For the data below, work out how many lines include the string "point" and report only the number.

========

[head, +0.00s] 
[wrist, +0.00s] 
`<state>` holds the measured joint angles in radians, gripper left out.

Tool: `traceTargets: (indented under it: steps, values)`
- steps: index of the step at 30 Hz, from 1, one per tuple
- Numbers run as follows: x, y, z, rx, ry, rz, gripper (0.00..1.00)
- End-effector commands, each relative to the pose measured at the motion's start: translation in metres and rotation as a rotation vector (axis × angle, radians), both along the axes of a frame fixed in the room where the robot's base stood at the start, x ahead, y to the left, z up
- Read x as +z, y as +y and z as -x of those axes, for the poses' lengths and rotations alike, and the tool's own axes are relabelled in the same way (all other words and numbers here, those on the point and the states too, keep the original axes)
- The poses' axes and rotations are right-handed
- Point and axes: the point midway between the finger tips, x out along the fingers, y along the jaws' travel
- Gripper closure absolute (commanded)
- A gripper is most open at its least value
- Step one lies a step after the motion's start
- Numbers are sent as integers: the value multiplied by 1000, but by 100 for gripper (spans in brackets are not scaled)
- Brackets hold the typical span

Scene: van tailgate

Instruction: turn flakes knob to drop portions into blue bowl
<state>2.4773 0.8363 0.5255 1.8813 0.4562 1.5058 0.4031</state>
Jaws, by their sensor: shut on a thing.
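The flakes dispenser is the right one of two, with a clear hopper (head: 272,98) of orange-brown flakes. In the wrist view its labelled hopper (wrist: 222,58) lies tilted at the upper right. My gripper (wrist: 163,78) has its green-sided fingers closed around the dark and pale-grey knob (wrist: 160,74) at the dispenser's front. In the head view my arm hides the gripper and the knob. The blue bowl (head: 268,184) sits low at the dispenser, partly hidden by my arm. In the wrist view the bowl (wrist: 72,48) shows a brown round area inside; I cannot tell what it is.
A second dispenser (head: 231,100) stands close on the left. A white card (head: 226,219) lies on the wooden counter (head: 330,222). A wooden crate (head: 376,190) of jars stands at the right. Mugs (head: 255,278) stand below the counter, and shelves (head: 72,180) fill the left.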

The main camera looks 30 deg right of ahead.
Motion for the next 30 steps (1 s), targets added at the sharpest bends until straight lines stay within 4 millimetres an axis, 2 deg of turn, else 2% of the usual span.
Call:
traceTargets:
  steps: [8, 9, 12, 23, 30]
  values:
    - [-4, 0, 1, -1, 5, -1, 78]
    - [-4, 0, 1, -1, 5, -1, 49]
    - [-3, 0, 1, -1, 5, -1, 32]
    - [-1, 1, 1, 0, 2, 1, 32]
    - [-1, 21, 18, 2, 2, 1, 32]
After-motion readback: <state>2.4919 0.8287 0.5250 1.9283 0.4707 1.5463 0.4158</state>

========

- **Answer to this exercise**
2